15. Surratt was hanged on July 7, 1865, and later buried in Mount Olivet Cemetery.

16. She has since been portrayed in film theater and television.

17. Mary Elizabeth Jenkins was born to Archibald and Elizabeth Anne Jenkins on a tobacco plantation near the southern Maryland town of Waterloo.

18. Sources differ as to whether she was born in 1820 or 1823. There is uncertainty as to the month as well, but most sources say May.

19. She had two brothers: John Jenkins, born in 1822, and James Jenkins, born in 1825.

20. Her father died in the fall of 1825 when Mary was either two or five years old, and Mary’s mother then inherited their property, originally part of the His Lordship’s Kindness estate.

21. Although her father was a non-denominational Protestant and her mother Episcopalian, Surratt was enrolled in a private Roman Catholic girl’s boarding school, the Academy for Young Ladies in Alexandria, Virginia, on November 25, 1835.

22. Mary’s maternal aunt, Sarah Latham Webster, was a Catholic, which may have influenced where she was sent to school.

23. Within two years, Mary converted to Roman Catholicism and adopted the baptismal name of Maria Eugenia.

24. She stayed at the Academy for Young Ladies for four years, leaving in 1839, when the school closed.

25. She remained an observant Catholic for the rest of her life.

26. As part of the plot to kidnap Lincoln in March, 1865, John, Atzerodt, and Herold his two Spencer carbines, ammunition, and some other supplies at the Surratt tavern in Surrattsville.
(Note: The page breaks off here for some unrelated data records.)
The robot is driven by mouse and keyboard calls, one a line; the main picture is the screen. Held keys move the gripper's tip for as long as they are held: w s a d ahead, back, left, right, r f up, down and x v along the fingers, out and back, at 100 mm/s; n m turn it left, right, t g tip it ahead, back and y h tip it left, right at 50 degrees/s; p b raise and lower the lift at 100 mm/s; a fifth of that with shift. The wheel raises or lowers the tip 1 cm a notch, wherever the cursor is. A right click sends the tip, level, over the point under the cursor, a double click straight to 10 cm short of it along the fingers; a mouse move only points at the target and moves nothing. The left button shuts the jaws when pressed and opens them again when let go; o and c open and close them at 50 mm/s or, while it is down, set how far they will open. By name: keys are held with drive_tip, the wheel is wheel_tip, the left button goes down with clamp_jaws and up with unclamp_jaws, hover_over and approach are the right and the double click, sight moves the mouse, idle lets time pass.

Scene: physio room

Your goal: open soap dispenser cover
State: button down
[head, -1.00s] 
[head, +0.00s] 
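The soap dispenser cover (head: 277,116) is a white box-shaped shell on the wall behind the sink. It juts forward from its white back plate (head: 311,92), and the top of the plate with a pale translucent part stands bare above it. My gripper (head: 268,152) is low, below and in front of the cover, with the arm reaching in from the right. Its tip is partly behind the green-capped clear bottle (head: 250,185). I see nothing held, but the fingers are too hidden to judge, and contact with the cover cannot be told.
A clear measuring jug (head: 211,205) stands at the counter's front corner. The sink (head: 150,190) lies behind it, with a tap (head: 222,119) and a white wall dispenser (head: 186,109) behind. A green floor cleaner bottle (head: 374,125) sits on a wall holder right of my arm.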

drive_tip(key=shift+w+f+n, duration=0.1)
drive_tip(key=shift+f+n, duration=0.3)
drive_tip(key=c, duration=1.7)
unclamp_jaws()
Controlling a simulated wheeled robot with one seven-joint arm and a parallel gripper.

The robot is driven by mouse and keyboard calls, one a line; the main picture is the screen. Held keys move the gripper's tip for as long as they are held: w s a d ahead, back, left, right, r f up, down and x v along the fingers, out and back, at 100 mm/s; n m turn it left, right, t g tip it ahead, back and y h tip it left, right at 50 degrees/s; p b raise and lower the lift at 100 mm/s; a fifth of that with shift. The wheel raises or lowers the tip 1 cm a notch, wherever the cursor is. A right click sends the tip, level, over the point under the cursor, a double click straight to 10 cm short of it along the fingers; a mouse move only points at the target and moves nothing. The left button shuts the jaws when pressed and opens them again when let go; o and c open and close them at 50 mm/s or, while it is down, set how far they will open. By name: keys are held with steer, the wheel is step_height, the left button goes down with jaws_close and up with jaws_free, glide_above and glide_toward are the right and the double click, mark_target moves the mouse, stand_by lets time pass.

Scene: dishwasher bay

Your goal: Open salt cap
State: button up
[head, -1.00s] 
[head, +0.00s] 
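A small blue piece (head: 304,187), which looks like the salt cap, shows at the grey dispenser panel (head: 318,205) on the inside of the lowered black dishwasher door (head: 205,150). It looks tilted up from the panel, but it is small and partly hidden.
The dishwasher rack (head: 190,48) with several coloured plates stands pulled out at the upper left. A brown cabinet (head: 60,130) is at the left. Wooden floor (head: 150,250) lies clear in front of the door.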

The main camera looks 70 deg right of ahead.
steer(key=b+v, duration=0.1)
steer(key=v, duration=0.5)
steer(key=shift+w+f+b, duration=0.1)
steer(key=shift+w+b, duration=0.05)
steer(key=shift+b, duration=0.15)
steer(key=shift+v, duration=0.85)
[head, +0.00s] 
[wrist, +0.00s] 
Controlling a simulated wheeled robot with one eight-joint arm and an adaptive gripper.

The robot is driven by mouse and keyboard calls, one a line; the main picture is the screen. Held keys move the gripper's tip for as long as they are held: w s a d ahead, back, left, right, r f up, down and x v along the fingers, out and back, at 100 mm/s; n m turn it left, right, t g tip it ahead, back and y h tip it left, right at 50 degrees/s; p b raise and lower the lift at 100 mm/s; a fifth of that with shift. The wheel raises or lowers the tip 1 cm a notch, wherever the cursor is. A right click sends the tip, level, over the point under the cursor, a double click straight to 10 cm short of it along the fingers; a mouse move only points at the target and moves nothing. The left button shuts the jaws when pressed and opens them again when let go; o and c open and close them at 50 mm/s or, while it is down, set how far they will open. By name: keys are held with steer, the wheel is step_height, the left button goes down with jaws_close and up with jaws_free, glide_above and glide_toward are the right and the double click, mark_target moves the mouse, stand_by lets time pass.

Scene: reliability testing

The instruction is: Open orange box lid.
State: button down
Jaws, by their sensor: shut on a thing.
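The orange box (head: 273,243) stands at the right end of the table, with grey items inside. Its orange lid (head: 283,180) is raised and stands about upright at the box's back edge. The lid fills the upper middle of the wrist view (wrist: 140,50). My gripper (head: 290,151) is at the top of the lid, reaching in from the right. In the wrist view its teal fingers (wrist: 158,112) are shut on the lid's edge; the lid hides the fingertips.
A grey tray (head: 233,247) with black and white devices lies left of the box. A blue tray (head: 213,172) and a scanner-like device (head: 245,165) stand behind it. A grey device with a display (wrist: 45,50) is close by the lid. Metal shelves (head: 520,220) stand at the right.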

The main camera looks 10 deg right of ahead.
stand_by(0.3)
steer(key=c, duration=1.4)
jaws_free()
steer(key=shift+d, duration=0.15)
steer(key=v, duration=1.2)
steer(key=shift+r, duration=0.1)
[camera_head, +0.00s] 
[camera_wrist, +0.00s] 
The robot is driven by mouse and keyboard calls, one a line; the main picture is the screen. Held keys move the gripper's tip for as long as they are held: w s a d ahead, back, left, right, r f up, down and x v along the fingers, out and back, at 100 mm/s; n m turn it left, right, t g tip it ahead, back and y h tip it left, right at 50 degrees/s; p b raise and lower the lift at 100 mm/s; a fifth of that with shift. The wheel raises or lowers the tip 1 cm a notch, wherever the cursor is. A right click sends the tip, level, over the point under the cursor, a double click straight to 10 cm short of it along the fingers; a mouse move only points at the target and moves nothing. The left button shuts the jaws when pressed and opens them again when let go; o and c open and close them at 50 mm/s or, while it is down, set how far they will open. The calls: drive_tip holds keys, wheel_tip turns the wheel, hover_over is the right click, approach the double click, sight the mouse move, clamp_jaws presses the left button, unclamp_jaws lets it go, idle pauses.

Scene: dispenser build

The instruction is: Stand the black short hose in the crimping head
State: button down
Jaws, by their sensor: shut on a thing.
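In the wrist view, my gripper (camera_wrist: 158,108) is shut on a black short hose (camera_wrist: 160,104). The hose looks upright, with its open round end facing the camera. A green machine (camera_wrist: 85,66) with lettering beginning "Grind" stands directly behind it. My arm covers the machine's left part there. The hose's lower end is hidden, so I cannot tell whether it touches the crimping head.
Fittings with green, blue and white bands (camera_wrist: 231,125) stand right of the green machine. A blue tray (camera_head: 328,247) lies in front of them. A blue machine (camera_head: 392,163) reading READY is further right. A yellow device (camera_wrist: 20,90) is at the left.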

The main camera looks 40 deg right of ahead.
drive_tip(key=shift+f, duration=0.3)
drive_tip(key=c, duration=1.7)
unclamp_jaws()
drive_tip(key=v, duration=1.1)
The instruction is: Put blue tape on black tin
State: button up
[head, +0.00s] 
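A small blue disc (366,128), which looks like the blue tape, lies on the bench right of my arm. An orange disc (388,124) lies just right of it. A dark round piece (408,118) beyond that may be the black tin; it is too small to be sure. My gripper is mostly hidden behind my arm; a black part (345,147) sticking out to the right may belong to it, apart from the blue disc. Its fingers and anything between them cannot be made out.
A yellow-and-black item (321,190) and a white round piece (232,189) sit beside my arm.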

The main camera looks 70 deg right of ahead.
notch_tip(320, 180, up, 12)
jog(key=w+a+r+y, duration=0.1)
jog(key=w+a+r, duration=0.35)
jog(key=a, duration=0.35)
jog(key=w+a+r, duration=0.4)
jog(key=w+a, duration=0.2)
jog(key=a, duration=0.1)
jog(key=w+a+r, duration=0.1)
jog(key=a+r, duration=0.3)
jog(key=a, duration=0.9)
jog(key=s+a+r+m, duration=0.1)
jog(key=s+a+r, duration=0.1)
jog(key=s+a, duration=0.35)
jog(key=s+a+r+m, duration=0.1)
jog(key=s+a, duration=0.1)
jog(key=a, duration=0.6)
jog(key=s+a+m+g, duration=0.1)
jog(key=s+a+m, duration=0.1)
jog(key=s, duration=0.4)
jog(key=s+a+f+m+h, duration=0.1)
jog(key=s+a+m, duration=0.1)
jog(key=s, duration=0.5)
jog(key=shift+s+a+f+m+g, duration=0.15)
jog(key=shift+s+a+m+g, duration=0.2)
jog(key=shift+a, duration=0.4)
27. On April 11, Mary Surratt, rented a carriage and drove to the Surratt tavern.

28. She said that she made the trip to collect a debt owed her by a former neighbor. However, according to her tenant, John Lloyd, Surratt told him to get the “shooting irons” ready to be picked up.

29. On April 14, Surratt said that she would once again visit the family tavern in Surrattsville to collect a debt. Shortly before she left the city, Booth visited the boarding house and spoke privately with her.

30. He gave her a package, later found to contain binoculars, for Lloyd to pick up later that evening. Surratt did so and, according to Lloyd, again told Lloyd to have the “shooting irons” ready for pickup and handed him a wrapped package from Booth.

31. Around 2 AM on April 15, 1865, members of the District of Columbia police visited the Surratt boarding house, seeking John Wilkes Booth and John Surratt.

32. After her arrest, she was held at an annex to the Old Capitol Prison before being transferred to the Washington Arsenal on April 30. Two armed guards stood before the door to her cell from the beginning of her imprisonment until her death.